Exercise instructions:
Gather all lines in the entries below that include the word "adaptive".

[Data from robot episodes]
[START]

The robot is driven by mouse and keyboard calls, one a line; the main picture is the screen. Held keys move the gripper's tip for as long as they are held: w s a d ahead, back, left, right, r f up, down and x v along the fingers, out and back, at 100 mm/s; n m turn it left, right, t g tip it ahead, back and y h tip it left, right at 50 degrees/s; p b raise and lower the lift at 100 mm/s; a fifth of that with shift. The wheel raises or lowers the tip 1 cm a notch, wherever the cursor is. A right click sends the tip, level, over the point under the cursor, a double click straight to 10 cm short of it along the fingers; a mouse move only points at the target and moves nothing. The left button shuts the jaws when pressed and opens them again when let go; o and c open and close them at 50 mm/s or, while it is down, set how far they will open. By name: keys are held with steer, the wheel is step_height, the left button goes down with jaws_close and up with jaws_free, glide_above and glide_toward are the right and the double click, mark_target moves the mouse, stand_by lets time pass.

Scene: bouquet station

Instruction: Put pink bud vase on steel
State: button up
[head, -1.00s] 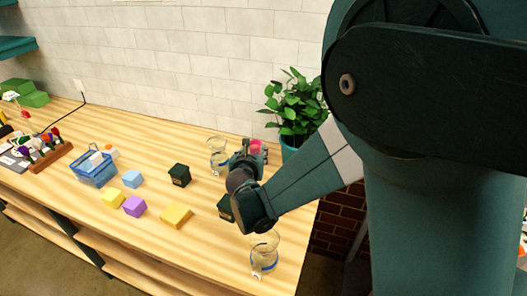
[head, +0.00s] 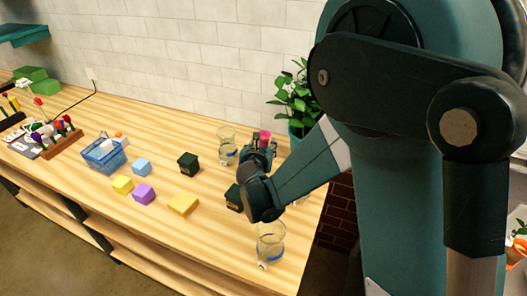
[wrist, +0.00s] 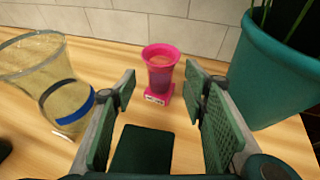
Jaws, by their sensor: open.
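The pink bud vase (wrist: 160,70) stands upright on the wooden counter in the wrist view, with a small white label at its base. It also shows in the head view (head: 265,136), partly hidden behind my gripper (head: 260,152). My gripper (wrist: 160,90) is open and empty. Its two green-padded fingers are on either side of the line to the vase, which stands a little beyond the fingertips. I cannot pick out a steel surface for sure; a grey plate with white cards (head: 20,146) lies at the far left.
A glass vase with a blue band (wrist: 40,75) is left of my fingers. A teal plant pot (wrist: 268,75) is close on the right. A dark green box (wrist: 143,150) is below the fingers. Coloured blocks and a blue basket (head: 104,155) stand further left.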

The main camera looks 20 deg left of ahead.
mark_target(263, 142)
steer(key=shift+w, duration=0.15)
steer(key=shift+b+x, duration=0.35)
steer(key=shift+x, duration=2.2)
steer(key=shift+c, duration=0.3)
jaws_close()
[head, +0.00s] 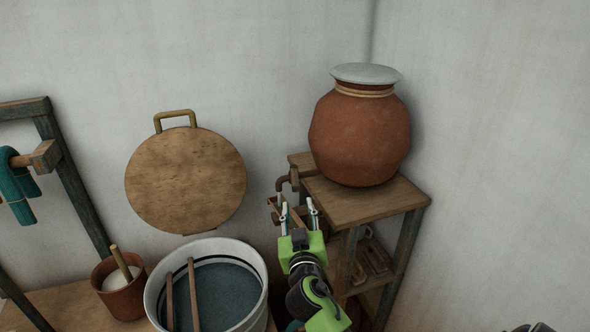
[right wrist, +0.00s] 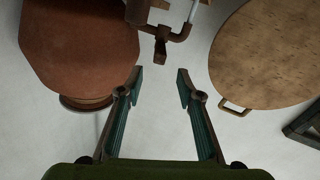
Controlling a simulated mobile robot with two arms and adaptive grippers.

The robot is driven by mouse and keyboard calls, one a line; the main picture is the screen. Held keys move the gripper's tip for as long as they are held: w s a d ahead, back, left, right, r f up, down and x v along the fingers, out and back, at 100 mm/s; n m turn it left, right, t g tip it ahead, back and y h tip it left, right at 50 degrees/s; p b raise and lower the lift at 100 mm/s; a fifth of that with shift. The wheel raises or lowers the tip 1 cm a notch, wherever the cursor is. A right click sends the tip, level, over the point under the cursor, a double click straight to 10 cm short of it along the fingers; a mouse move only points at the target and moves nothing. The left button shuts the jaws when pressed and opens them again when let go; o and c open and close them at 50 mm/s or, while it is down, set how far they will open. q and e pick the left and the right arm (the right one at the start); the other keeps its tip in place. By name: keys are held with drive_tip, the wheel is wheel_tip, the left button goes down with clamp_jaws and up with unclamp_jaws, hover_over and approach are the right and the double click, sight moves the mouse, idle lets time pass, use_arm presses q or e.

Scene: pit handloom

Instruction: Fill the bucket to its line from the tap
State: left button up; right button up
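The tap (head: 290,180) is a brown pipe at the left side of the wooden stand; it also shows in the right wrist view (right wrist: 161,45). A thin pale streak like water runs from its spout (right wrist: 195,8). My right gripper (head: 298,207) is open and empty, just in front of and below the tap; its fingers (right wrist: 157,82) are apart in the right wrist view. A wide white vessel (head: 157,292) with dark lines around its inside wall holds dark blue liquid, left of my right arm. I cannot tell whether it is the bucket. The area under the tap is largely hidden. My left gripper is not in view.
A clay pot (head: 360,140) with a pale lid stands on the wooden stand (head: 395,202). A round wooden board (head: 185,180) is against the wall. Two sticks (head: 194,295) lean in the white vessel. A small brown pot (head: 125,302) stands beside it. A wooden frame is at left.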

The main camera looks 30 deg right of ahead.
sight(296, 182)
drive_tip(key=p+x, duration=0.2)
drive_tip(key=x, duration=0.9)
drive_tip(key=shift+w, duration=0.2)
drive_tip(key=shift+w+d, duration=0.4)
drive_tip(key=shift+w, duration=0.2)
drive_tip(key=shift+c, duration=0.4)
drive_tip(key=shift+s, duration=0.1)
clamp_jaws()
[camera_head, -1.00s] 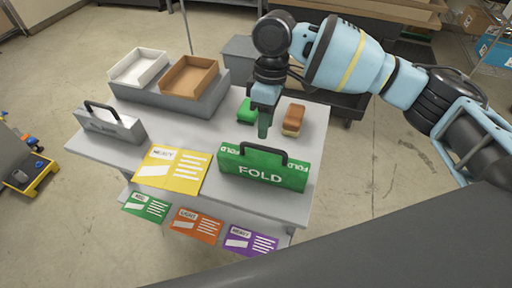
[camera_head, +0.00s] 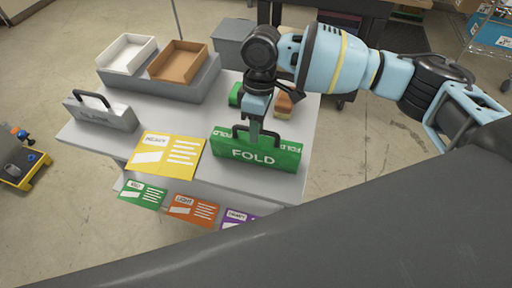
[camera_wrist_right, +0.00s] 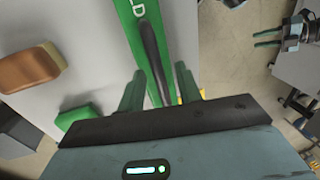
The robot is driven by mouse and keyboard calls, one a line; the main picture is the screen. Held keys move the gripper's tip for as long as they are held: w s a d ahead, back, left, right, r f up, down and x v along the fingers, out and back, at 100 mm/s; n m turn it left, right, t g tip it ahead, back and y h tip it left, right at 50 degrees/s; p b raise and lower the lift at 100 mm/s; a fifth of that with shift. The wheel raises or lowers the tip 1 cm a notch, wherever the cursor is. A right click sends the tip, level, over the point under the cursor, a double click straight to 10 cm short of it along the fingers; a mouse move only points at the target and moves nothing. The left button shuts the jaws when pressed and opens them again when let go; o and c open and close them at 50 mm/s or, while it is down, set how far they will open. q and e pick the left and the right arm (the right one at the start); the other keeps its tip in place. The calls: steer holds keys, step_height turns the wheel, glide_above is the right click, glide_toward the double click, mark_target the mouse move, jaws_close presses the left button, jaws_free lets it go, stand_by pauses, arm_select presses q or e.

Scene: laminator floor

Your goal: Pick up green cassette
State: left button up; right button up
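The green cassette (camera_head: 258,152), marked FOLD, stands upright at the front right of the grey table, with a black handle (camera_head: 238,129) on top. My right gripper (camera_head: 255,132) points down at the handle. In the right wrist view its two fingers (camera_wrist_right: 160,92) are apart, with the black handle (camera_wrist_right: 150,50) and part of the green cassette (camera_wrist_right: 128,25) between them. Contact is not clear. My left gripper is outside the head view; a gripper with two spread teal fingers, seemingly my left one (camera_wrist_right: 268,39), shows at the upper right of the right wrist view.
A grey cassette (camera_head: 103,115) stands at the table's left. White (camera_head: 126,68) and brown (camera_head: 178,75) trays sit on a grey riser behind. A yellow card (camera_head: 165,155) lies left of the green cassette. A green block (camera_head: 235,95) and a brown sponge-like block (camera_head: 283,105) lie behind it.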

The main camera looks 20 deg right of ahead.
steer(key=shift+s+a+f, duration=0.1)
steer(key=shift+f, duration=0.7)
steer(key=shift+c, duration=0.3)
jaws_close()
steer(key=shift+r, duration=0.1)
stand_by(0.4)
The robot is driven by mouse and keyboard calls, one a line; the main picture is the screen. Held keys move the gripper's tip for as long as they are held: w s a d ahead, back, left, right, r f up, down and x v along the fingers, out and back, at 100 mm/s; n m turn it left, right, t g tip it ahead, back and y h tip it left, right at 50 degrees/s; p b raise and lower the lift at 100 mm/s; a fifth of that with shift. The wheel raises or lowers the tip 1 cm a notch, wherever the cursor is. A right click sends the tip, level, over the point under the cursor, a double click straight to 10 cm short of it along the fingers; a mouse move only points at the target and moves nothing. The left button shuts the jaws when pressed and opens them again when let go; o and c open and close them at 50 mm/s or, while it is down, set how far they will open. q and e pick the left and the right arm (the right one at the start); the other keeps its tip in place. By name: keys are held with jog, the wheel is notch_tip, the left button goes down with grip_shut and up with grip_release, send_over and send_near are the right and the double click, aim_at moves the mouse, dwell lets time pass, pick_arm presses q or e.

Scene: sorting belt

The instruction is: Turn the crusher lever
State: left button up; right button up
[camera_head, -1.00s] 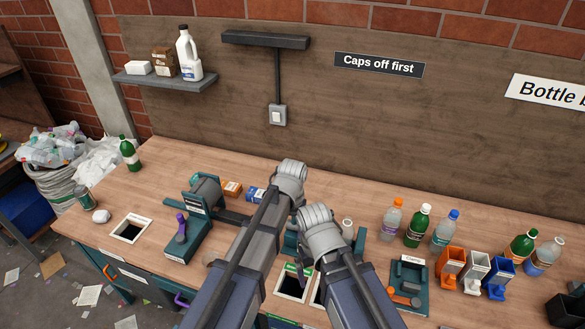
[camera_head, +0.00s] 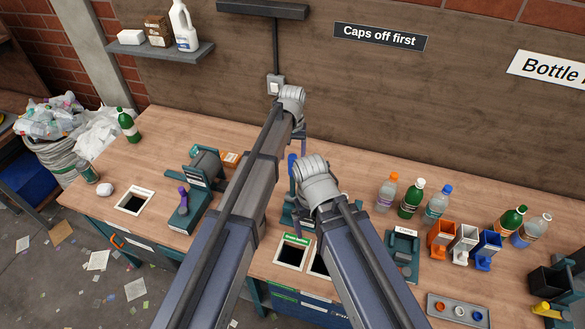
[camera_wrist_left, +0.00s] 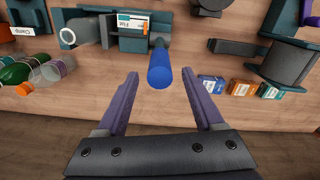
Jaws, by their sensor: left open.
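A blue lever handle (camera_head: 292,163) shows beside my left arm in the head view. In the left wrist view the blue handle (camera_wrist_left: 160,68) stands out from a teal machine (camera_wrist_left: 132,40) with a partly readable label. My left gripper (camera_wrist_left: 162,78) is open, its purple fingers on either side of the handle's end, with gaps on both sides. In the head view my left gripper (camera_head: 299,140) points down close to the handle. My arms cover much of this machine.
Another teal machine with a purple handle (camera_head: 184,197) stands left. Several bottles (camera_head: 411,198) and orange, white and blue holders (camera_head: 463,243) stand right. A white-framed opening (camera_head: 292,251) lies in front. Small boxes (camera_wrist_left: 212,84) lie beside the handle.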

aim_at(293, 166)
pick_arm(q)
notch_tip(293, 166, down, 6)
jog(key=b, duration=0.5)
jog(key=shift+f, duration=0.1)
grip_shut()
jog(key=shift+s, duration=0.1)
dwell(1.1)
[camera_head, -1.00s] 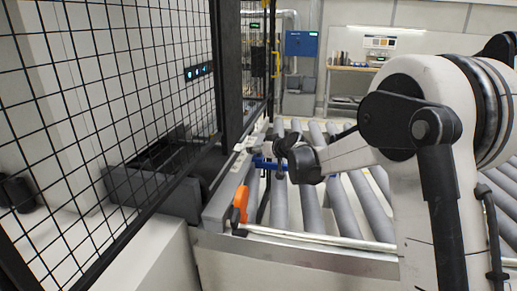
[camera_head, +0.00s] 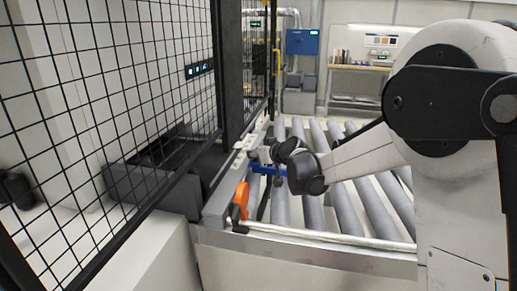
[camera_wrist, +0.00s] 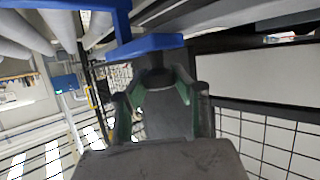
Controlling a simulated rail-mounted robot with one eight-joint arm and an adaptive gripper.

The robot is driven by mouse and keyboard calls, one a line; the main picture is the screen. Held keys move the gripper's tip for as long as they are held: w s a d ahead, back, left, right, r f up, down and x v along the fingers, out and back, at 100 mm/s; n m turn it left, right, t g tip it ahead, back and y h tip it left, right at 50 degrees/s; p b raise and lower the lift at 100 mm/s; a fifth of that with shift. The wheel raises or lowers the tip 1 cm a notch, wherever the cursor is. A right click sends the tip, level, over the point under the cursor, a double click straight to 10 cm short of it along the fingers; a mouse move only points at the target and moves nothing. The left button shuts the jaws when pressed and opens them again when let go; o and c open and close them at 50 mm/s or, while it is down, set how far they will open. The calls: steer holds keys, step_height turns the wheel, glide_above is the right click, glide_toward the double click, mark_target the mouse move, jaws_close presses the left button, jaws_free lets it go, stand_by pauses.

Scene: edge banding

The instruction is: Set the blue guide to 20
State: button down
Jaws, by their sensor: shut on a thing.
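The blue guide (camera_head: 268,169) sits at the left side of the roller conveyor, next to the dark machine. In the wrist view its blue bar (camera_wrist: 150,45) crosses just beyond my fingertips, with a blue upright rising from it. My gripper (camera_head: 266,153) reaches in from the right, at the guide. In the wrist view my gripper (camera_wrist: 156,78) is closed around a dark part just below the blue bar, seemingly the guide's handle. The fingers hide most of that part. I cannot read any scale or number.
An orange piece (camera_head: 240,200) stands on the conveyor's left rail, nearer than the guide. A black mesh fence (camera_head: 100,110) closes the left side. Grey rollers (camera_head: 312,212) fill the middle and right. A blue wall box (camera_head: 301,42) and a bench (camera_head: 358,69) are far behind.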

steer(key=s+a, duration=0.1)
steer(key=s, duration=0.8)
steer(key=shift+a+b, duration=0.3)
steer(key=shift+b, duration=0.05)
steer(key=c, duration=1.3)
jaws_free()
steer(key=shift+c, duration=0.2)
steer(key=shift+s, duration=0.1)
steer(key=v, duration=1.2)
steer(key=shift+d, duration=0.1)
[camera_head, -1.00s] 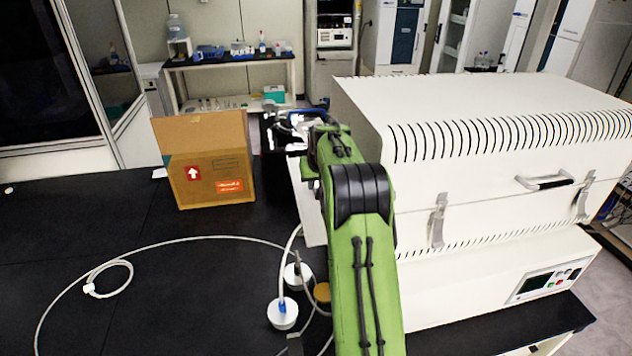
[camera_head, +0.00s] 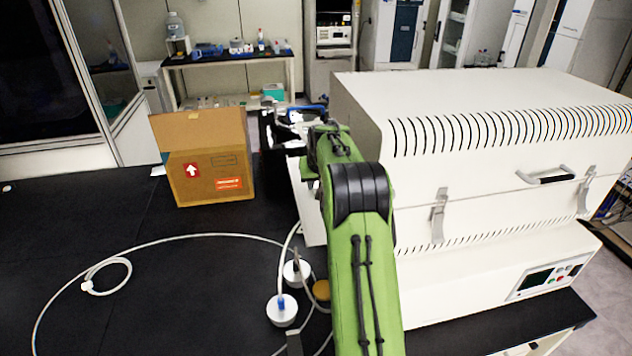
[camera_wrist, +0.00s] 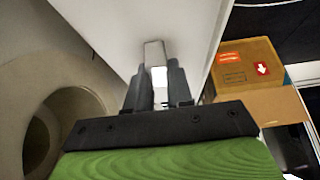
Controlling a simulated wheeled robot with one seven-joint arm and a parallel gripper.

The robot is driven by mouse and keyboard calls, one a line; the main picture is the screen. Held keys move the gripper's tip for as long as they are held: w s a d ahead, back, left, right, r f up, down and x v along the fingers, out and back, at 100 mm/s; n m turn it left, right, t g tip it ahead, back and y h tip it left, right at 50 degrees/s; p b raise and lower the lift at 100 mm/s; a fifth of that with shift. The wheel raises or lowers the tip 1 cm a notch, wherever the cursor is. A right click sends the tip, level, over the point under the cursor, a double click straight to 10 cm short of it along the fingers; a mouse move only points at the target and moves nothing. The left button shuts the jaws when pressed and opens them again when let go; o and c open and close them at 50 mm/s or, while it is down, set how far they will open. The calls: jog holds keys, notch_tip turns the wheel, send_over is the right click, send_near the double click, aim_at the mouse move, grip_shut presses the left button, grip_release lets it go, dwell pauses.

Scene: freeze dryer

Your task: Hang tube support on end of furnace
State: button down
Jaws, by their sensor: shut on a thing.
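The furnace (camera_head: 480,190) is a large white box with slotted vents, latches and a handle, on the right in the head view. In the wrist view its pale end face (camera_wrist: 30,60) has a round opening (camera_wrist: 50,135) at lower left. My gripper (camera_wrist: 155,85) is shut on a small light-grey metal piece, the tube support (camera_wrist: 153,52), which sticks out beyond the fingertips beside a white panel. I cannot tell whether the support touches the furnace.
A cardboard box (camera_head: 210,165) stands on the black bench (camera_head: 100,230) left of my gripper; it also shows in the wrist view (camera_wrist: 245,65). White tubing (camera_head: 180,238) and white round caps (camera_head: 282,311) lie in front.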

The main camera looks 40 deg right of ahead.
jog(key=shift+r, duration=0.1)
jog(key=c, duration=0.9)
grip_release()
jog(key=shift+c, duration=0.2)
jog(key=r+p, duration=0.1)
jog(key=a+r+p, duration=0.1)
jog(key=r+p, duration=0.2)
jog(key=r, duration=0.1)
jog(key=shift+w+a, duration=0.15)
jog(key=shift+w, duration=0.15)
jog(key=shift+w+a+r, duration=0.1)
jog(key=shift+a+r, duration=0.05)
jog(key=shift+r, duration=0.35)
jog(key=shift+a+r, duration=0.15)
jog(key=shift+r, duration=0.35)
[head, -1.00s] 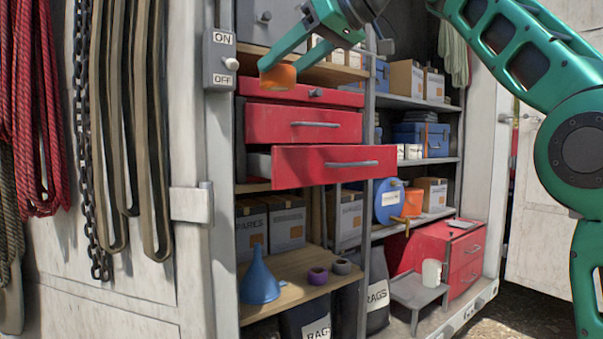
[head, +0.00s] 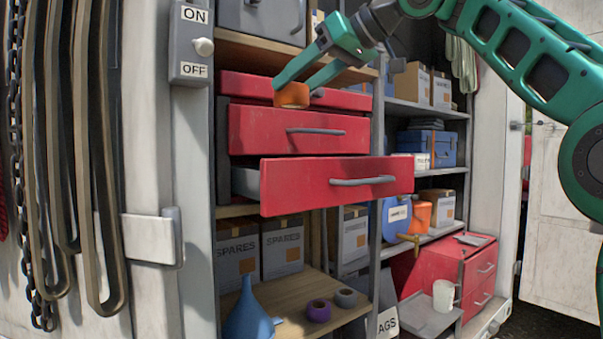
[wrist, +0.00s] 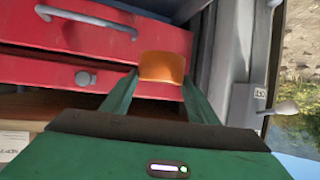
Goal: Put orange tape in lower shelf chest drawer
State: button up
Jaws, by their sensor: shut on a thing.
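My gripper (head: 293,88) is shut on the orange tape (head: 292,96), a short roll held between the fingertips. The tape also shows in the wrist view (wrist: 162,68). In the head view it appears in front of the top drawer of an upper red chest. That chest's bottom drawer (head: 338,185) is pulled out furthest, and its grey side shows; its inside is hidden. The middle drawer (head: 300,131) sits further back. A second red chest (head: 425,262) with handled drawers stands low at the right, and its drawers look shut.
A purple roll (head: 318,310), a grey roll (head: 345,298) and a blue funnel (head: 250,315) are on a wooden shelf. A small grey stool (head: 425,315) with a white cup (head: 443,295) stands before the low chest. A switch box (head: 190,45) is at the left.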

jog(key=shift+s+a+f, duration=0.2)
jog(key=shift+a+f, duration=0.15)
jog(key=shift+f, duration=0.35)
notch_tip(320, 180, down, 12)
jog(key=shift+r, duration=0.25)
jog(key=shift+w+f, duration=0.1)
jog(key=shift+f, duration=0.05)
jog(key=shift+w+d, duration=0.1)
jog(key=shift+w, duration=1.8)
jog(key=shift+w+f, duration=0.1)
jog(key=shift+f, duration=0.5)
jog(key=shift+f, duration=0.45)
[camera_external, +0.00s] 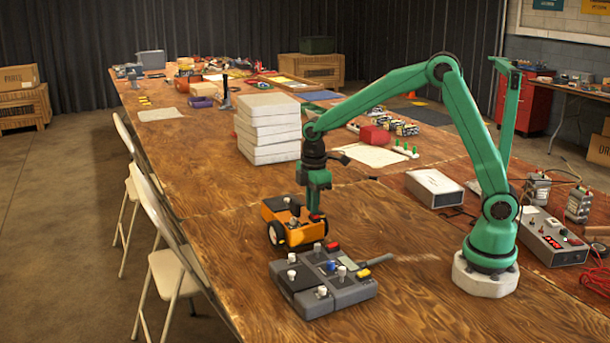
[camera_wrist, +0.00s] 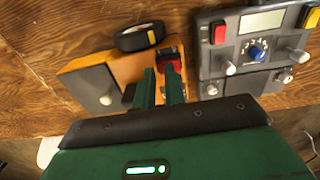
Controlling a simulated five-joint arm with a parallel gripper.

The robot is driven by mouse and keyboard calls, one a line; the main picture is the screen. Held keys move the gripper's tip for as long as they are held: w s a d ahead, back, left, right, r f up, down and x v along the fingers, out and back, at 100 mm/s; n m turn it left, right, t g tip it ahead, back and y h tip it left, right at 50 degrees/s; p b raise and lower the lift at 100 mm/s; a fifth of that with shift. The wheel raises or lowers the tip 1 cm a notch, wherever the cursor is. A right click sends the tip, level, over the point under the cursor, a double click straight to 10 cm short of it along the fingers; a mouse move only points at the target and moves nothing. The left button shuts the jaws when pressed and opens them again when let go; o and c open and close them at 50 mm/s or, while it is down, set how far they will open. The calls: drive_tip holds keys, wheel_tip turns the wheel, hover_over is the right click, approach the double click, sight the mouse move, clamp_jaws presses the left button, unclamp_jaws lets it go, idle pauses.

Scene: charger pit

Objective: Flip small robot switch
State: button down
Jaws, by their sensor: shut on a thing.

[END]

Exercise answer:
Controlling a simulated mobile robot with two arms and adaptive grippers.
Controlling a simulated rail-mounted robot with one eight-joint arm and an adaptive gripper.

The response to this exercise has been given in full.